- An ounce of gold gains nearly $80 in the last three weeks.
- Greenback continues to suffer losses against its rivals.
The XAU/USD pair's rally, which started after the pair refreshed its five month-low at $1236 on December 12, hasn't lost any strength on the first trading day of 2018, lifting the pair to its highest level in more than three months at $1315. As of writing, the pair was trading near its recent peak and was up a little more than $12, or about 1%, on the day.
Although there were no clear catalysts behind the precious metal's relentless upsurge, investors seem to be showing interest in commodities on expectations of a robust expansion in the global economy in 2018.
In addition to the strong demand for commodities, the broad-based selling pressure on the USD is fueling the pair's rise as well. After closing the year near the 92 mark, the US Dollar Index pushed lower on Tuesday as investors are repositioning themselves before they see how the U.S. economy is going to react to the tax reform. Even after the data today showed that the business activity in the manufacturing sector expanded at the fastest pace since March 2015, the DXY failed to stage a decisive recovery and was last seen losing 0.4% at 91.62.
In the meantime, increasing geopolitical concerns over North Korea seems to be providing an additional boost to the safe-haven gold. NBC News recently claimed, via their official Twitter account, that a ballistic missile launch by North Korea was possible sometimes this week.

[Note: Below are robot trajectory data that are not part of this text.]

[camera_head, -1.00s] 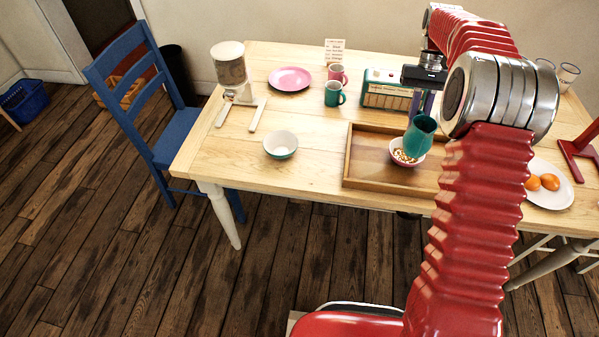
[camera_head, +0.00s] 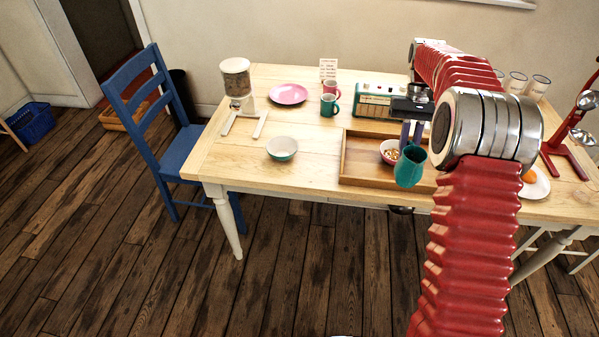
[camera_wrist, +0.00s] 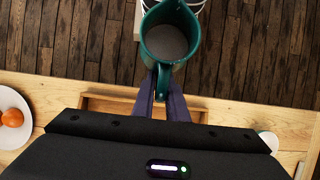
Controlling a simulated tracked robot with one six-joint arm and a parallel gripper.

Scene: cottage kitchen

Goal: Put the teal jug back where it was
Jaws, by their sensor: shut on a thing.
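The teal jug (camera_head: 410,167) is held in my gripper (camera_head: 412,133), which is shut on it. In the head view the jug hangs at the front right part of the wooden tray (camera_head: 345,170), slightly tilted, in front of a bowl of cereal (camera_head: 388,151). In the wrist view the jug (camera_wrist: 168,35) shows its open mouth and greyish inside, with its handle between my gripper's fingers (camera_wrist: 162,88). The floor shows beyond it. I cannot tell its exact height above the table.
A teal-and-white bowl (camera_head: 282,148) stands left of the tray. A plate with oranges (camera_wrist: 12,118) and a red stand (camera_head: 560,150) are to the right. The table's front left is clear.

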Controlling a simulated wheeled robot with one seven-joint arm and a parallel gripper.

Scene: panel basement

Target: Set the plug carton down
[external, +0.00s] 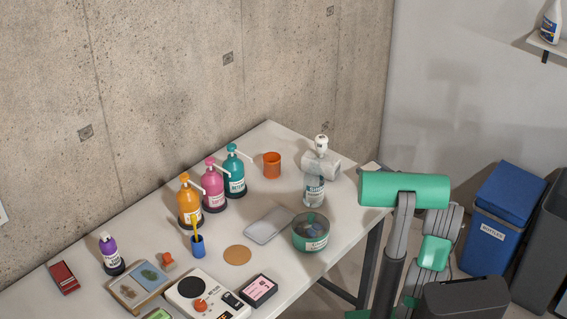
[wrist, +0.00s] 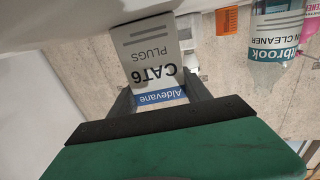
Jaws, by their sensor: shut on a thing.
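The plug carton (wrist: 152,52) is a white and grey box with a blue band, marked CAT6 PLUGS, upside down in the wrist view. My gripper (wrist: 158,90) has its two dark fingers on either side of the carton and is shut on it. In the external view my green arm link hides the gripper and most or all of the carton, beside the right end of the white table (external: 345,205). I cannot tell whether the carton touches the tabletop.
A cleaner bottle (external: 314,190) and an orange cup (external: 272,164) stand near the table's far right end. A green tub (external: 311,233) and a grey flat item (external: 269,225) are nearer. Pump bottles (external: 213,189) line the wall side. Bare tabletop shows between them.

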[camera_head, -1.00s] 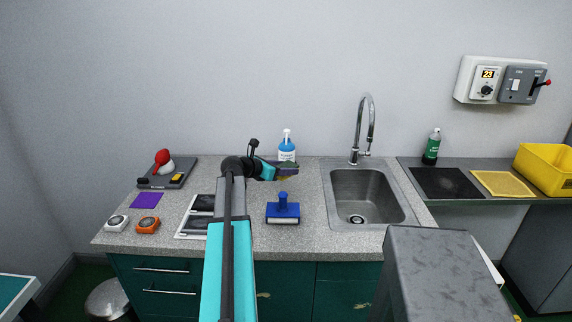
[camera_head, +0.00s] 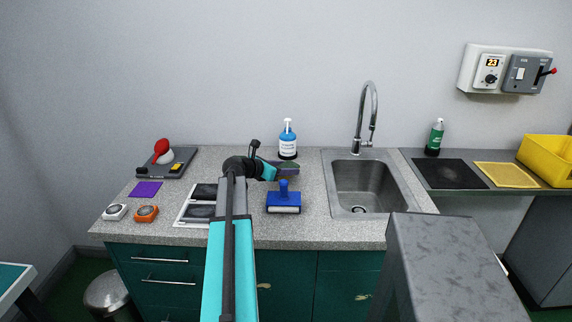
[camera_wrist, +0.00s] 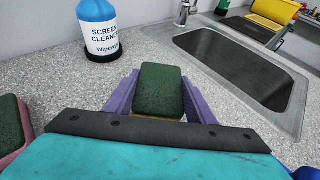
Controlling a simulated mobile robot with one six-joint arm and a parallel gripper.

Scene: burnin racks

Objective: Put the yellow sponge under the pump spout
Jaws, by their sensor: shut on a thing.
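My gripper (camera_head: 288,168) is shut on the yellow sponge (camera_wrist: 158,92), which has a dark green top and a thin yellow edge between the purple fingers. The sponge is held over the counter, in front of the pump bottle (camera_head: 287,142) and apart from it. The bottle is blue with a white pump head (camera_head: 288,122) and stands upright on a black base near the wall. In the wrist view the bottle (camera_wrist: 98,25) is ahead and to the left, labelled "Screen Cleaner"; its pump head is out of frame there.
A second sponge, pink with a green top (camera_wrist: 10,135), is at the left in the wrist view. A blue-handled tool (camera_head: 283,200) stands in front of my gripper on the counter. The sink (camera_head: 368,188) is to the right. Clear counter surrounds the bottle.

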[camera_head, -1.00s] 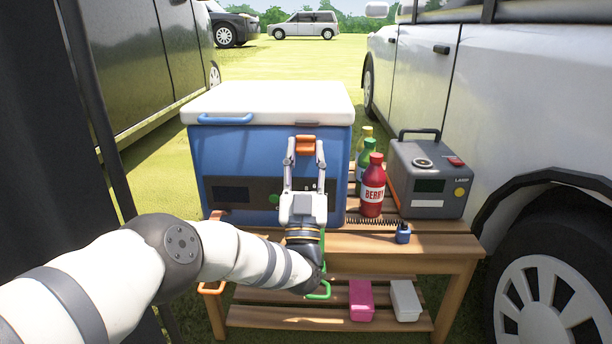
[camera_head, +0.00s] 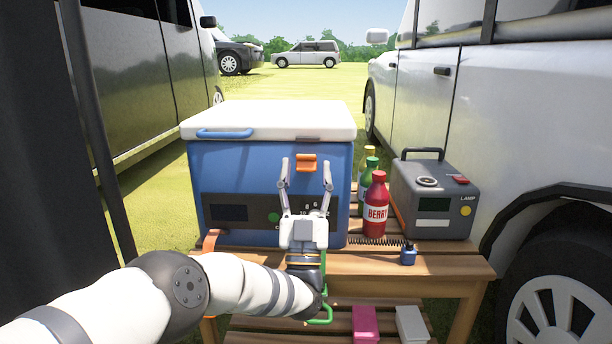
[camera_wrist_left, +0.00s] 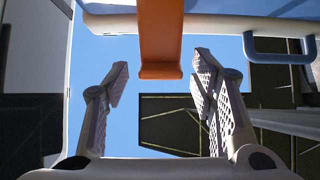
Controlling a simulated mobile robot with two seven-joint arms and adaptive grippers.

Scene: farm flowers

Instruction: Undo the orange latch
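The orange latch (camera_head: 306,163) sits on the upper front of the blue cooler (camera_head: 240,168), just under its white lid (camera_head: 270,118). My left gripper (camera_head: 306,172) is in front of the cooler with its fingers apart, one on each side of and slightly below the latch. In the left wrist view the orange latch (camera_wrist_left: 160,40) hangs down from the top, and my left gripper's open fingers (camera_wrist_left: 160,82) stand below it with nothing between them. I cannot tell whether the latch is fastened. My right gripper is not in view.
The cooler stands on a wooden table (camera_head: 350,266). A red bottle (camera_head: 375,205), a green bottle (camera_head: 369,180) and a grey lamp box (camera_head: 435,197) stand to its right. A small blue object (camera_head: 408,256) is near the front edge. Vehicles flank both sides.

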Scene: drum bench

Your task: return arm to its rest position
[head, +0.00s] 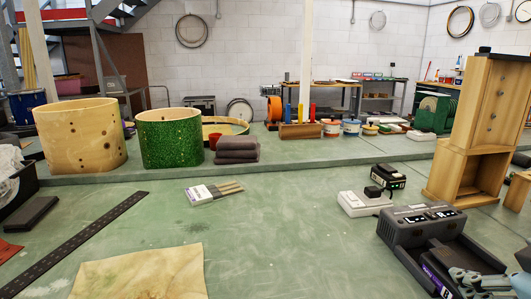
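A grey device marked L and R (425,222) stands at right, near a white charger (363,203) and a wooden cabinet (473,130). Brushes (213,192), a tan sheet (145,275) and a black perforated strip (75,243) lie around the clear middle. Drum shells (170,138) stand behind.

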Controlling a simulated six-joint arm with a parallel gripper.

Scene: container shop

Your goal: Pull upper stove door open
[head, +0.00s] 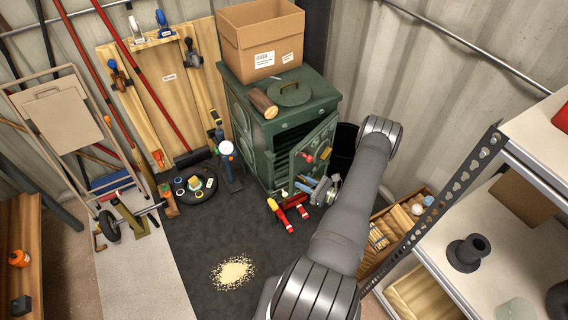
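The green stove (255,140) stands against the back wall, with its front facing the lower right. Its upper door (325,138) stands out from the front at an angle, and a dark opening (284,153) shows to its left. Red knobs show at the door, one of them (308,158) low on its face. My gripper (308,186) is just below the door, close to the lower knob. It looks apart from the knob, but contact cannot be judged. Its fingers are too small and partly hidden to tell their opening. My arm hides the area to the right.
A cardboard box (258,45), a log (263,103) and a round lid (289,93) sit on the stove. Red-handled tools (284,215) lie on the dark mat below my gripper. A wooden crate (420,195) and metal shelves (470,150) stand right. The mat's middle holds spilled grains (233,272).

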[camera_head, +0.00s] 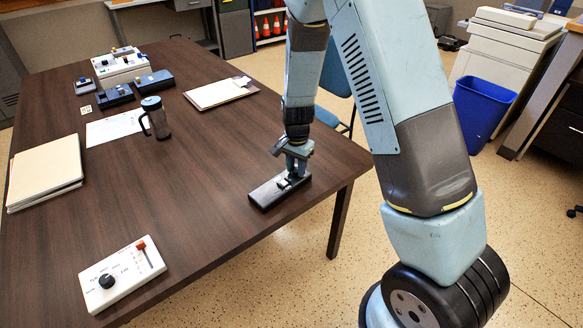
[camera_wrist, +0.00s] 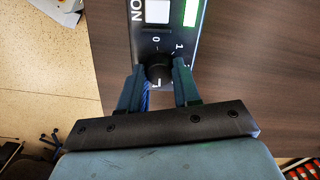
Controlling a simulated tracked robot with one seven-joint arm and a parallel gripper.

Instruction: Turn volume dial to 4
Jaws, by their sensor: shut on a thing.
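A small black control box (camera_head: 265,194) lies on the table near its right edge. In the wrist view its face (camera_wrist: 148,43) shows a white square, a green patch and the marks 0 and 1 around a black dial (camera_wrist: 158,72). My gripper (camera_wrist: 159,88) is over the box with a finger on each side of the dial, shut on it. In the head view my gripper (camera_head: 293,160) points down onto the box and hides part of it. The dial's pointer and other marks are partly hidden by the fingers.
A white panel (camera_head: 122,275) with a black knob and red slider lies at the near left. The table around the black box is clear.

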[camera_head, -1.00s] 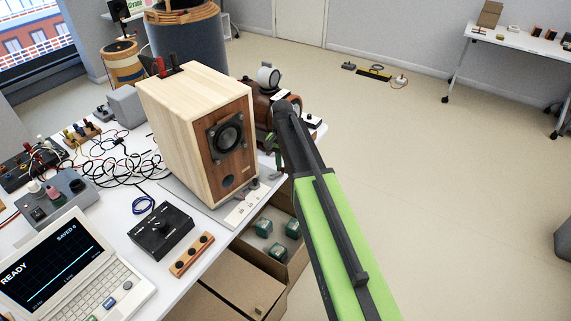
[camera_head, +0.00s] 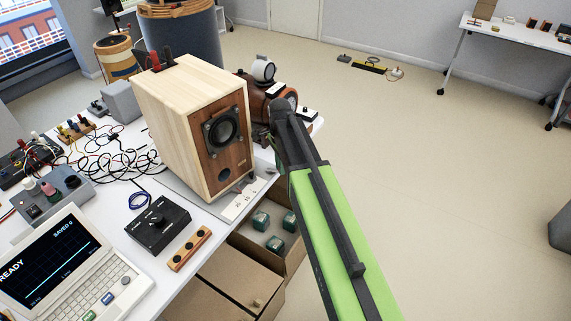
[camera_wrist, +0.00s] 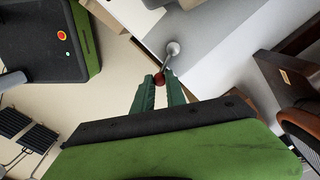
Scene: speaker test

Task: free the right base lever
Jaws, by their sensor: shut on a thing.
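A pale wooden speaker (camera_head: 178,115) with a dark wood front stands on a light grey base plate (camera_head: 236,207) at the table's right edge. In the wrist view, a lever with a red knob (camera_wrist: 160,79) and a silver rod (camera_wrist: 167,64) runs to a round silver pivot (camera_wrist: 172,48) beside a pale grey surface. My gripper (camera_wrist: 160,88) has its green fingers on both sides of the red knob and is shut on it.
A brown rounded device (camera_head: 259,96) stands behind the speaker at the table edge. A black control box (camera_head: 158,224) and a laptop (camera_head: 62,264) lie in front. An open cardboard box (camera_head: 290,262) with green items sits below the edge.

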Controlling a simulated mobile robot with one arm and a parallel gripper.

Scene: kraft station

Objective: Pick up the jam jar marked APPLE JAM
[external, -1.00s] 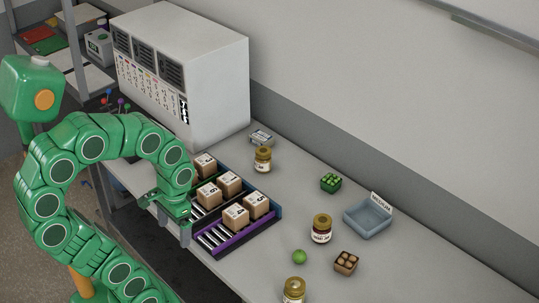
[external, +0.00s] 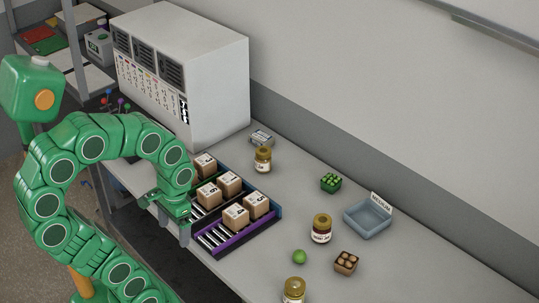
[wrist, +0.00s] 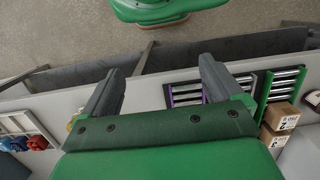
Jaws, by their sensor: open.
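Three jars with lids stand upright on the bench in the external view: one jar (external: 263,160) behind the boxes, one jar (external: 321,229) near the middle right, and one jar (external: 293,291) at the bottom edge, partly cut off. Their labels are too small to read, so I cannot tell which is APPLE JAM. My gripper (external: 170,217) is at the bench's front edge, left of the box lanes and apart from all jars. In the wrist view my gripper (wrist: 155,78) has its two fingers spread with nothing between them.
Numbered cardboard boxes (external: 229,183) sit on roller lanes (external: 224,236) beside my gripper. A large white cabinet (external: 215,85) stands behind.

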Both the CCI and the RSI indicators on the daily chart continues to show technically overbought conditions for the pair. However, buyers could continue to dominate the pair's price action as long as it remains above the critical $1300 handle. The pair could encounter the first technical resistance at $1320 (Sep 18 high), $1334 (Sep. 14 high) and $1344 (Sep. 5 high). On the downside, supports are located at $1300 (psychological level), $1294 (Dec. 29 low) and $1286 (Dec. 28 low).